Puoi fare un bagno termale nelle vasche di Gadir, borgo di pescatori tra le terrazze di zibibbo, e, appunto, luogo di sorgenti di acqua calda. Una meraviglia! Scendendo verso Sud, senti l’odore della macchia mediterranea: qui è il regno del rosmarino, della lavanda, del timo selvatico e dei terreni coltivati ad olive; la scogliera è alta e seducente, distante dalla perimetrale. Le uniche zone di mare raggiungibili sono Martingana, dal clima mite con coltivazione di primizie e Balata dei Turchi, 400 metri più sotto, una pietra piatta di grosse dimensioni che scivola a mare: due chilometri in picchiata sullo sterrato, dove il guardrail sono cespugli di ginestre profumate; e arrivi giù in Paradiso, un tuffo dall’ultimo scoglio levigato per lasciarti trascinare dalla corrente e riflettere se sei nel posto più bello del mondo.
Siamo nel punto più a Sud di Pantelleria; risaliamo la costa che guarda a Ovest, superiamo il Salto della Vecchia, suggestivo ma inquietante, la leggenda narra di una vecchia che vi si sia gettata col suo asino; rientriamo verso l’interno, verso la Valle di Monastero, con la tranquilla e verdeggiante borgata di Rekhale; tra lentischi e fichi d’India; da qui, in venti minuti di sentiero, puoi raggiungere il bagno asciutto di Benikulà, una piccola grotta con sbuffi di vapori a 60 gradi che ti vengono contro, ti avvolgono, misteriosi. È il respiro profondo e remoto del vulcano e tu, lì dentro, accovacciato sui sassi, respiri con lui. Poco distante, ecco Favara Grande, ma per arrivarci il percorso è difficile e impegnativo.
Sparsi qua e là, tra la Valle della Ghirlanda e la Valle di Monastero, è l’agricoltura che disegna il paesaggio: sono i filari bassi (per difendersi dal vento) di uva Zibibbo, ordinati dalla mano sapiente dell’uomo, che creano panorami indimenticabili. Acini grossi e dorati, figli di questa terra vulcanica fertilissima, che hanno dentro tutto il calore e il profumo del sole d’estate.
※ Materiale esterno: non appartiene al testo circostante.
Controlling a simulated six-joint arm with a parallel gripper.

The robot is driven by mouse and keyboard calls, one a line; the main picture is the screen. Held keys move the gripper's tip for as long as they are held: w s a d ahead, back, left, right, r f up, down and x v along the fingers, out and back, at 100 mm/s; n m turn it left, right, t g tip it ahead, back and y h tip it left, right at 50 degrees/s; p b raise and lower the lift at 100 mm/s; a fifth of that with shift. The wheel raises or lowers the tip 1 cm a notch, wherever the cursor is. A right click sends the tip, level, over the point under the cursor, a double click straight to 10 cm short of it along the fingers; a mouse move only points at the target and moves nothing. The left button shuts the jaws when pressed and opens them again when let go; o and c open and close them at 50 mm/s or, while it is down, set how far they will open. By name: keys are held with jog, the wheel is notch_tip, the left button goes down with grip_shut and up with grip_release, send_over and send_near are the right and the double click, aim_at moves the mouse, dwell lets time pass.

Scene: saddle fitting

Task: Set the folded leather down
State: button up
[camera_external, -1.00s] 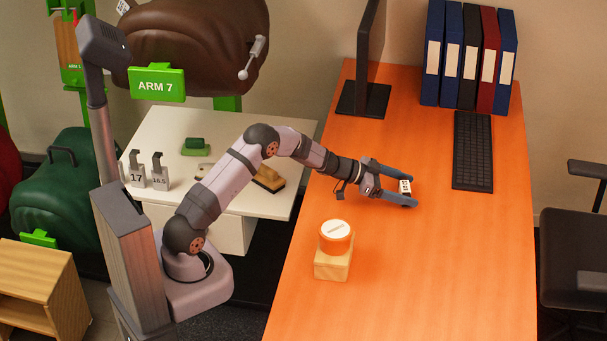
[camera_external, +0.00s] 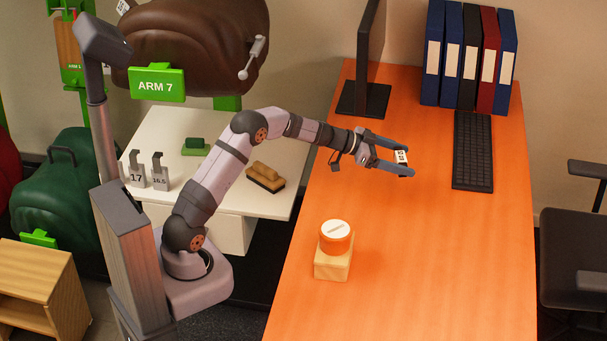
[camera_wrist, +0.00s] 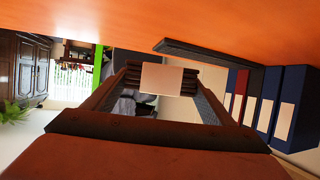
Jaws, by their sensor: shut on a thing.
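My gripper (camera_external: 404,160) is shut on a small pale piece with dark print (camera_external: 401,156), held between the tips of its two long fingers. The piece looks like a tag or small block; I cannot tell whether it is the folded leather. It is held above the orange desk (camera_external: 430,250), apparently clear of the surface. In the wrist view the piece shows as a plain pale rectangle (camera_wrist: 168,79) between the fingertips. No other thing that is clearly folded leather shows in these frames.
An orange tin with a white lid (camera_external: 336,237) stands on a wooden block (camera_external: 332,267) at the desk's near left. A keyboard (camera_external: 472,150), binders (camera_external: 468,55) and a monitor (camera_external: 368,60) occupy the back and right. The desk's front middle is clear. A white side table (camera_external: 235,125) stands left.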

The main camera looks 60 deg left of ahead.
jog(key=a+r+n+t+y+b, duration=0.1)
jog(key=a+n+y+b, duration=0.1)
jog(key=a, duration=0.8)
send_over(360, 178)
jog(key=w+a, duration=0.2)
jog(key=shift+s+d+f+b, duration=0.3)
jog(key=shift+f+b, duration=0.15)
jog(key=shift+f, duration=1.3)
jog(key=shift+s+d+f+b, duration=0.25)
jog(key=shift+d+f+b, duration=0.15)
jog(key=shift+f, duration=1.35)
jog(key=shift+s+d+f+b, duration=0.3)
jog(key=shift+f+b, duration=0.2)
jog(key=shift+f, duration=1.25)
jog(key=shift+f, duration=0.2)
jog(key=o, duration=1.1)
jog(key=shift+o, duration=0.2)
Grappoli pronti ad essere essiccati al sole, che aspettano il vento di scirocco per creare quel Passito, tanto famoso, dagli aromi intensi e delicati, che gira il mondo!
E, sparsi qua e là, come semi buttati da una mano gigante, i dammusi, antiche abitazioni contadine, ricovero per attrezzi e animali, col tetto a cupola, oggi rimessi a nuovo e diventati preziosi.
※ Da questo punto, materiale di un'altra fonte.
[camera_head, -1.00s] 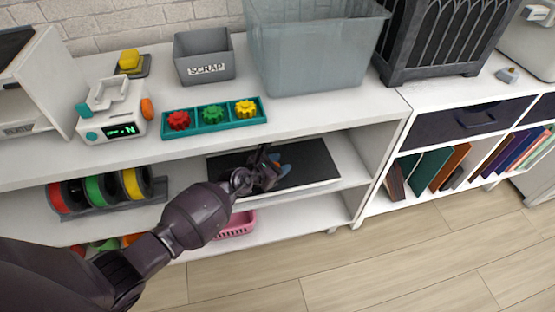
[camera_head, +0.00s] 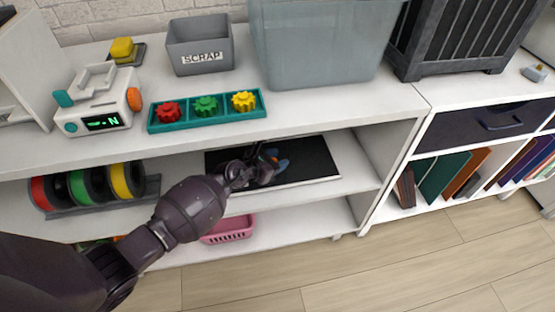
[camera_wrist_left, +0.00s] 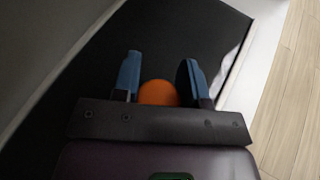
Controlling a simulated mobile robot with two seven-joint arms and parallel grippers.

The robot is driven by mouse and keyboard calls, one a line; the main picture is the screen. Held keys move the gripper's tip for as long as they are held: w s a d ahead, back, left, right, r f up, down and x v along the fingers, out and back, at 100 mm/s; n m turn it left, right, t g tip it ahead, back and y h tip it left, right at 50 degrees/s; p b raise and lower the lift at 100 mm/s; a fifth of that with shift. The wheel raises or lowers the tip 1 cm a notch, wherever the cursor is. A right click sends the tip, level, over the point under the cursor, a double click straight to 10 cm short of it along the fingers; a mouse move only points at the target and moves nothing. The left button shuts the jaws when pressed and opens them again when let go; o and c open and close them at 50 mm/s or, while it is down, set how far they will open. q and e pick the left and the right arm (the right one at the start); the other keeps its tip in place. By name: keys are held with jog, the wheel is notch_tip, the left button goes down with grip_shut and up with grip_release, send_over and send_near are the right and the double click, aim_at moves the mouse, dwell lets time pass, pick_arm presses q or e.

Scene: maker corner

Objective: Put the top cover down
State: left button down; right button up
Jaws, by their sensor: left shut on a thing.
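My left gripper (camera_head: 272,160) reaches into the upper shelf bay over a flat black panel with a white edge (camera_head: 313,158). In the left wrist view, its two blue fingers (camera_wrist_left: 160,85) are on either side of a round orange piece (camera_wrist_left: 158,93) and are shut on it. The wrist hides the lower part of this piece. I cannot tell whether it belongs to the top cover, or whether it touches the black panel (camera_wrist_left: 180,35) behind it. My right gripper is not in view.
The shelf board above the gripper carries a teal tray of gears (camera_head: 207,119), a white device (camera_head: 97,108), a grey SCRAP bin (camera_head: 200,60) and a large translucent tub (camera_head: 325,50). Coloured spools (camera_head: 92,186) stand left of the arm. A pink basket (camera_head: 230,232) sits below.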

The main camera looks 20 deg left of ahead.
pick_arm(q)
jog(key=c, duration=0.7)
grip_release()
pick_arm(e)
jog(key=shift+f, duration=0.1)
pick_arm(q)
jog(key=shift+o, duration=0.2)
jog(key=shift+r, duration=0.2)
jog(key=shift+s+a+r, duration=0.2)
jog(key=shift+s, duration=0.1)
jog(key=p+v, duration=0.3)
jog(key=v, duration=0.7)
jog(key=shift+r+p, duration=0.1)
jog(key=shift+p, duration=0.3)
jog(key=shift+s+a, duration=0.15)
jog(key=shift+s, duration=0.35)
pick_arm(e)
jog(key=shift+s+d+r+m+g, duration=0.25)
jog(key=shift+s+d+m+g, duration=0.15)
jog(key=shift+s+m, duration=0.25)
Punti ancora verso Nord sul mare, verso il centro abitato più importante, oltrepassando Punta Fram e attraversando uno dei posti più caratteristici dell’isola, Mursia, probabilmente l’approdo dei primi abitanti, alla ricerca della preziosa ossidiana, la dura pietra lavica con cui si fabbricavano armi e strumenti da taglio. Qui devi arrivare all’ora del tramonto e ti lasci andare a innumerevoli scatti tra l’arancio-viola del cielo, il rosso infuocato che si addormenta e il blu intenso del mare: spettacolo dalle Kuddie Rosse.
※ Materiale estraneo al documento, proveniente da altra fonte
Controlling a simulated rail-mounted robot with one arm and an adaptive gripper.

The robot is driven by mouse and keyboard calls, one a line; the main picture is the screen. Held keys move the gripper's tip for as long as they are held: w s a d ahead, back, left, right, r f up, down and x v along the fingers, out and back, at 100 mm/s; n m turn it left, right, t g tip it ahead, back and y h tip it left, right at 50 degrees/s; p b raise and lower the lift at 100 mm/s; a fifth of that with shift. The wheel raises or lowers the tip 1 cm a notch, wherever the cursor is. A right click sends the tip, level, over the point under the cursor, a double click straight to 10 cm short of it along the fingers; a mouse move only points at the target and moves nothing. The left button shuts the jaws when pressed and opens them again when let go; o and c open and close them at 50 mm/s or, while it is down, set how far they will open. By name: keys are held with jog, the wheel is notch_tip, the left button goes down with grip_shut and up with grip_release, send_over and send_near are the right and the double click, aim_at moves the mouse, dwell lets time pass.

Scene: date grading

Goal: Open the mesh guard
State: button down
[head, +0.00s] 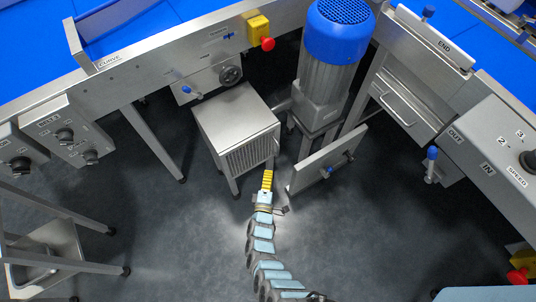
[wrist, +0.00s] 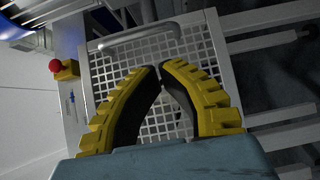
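The mesh guard (wrist: 178,52) is a pale panel of square mesh in a grey frame, ahead of my gripper in the wrist view. A rounded bar handle (wrist: 135,38) runs across its upper part. In the head view the mesh guard (head: 252,154) is on the front of a grey metal box and looks flush with it. My gripper (wrist: 160,69) has yellow ribbed fingers with dark pads. Their tips meet in front of the mesh, below the handle, with nothing seen between them. The gripper (head: 267,172) also shows in the head view, close to the box front.
A red button on a yellow box (head: 263,33) is on the conveyor side. The floor (head: 170,235) to the left is clear.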

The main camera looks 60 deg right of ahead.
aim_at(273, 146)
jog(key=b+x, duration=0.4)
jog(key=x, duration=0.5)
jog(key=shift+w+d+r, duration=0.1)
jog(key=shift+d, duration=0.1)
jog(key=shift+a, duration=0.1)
Ancora qualche curva ed ecco il centro abitato di Pantelleria, “il Paese”, costruito attorno al medievale Castello Barbacane. D’inverno qui tutto è silenzio e tranquillità, in estate è un turbinio di suoni e voci. Non è difficile incontrare personaggi famosi del mondo del cinema e dello spettacolo… e poi il porto e i suoi pescatori, chi arriva e chi parte.
Ma non puoi lasciare l’isola senza aver visitato una cantina che profuma di Passito o un’azienda agricola dove giganteggiano i Capperi in salamoia, che, dopo un raccolto faticoso, vengono tenuti sotto sale dentro appositi mastelli e poi portati a maturazione. La scelta tra piccoli, medi o grossi dipende solo dall’uso che se ne farà in cucina. Ma puoi trovare tutti i sapori dell’isola, l’origano, i pomodori secchi, il peperoncino rosso piccante, marmellate e lenticchie, l’uva passa sotto spirito. Tesori di bontà da portare a casa e poi assaggiarli durante l’autunno o in inverno, quando fuori dalla finestra non vedrai più la meravigliosa Valle di Ghirlanda o il Lago di Venere, ma, almeno, avrai l’illusione di ritornarci.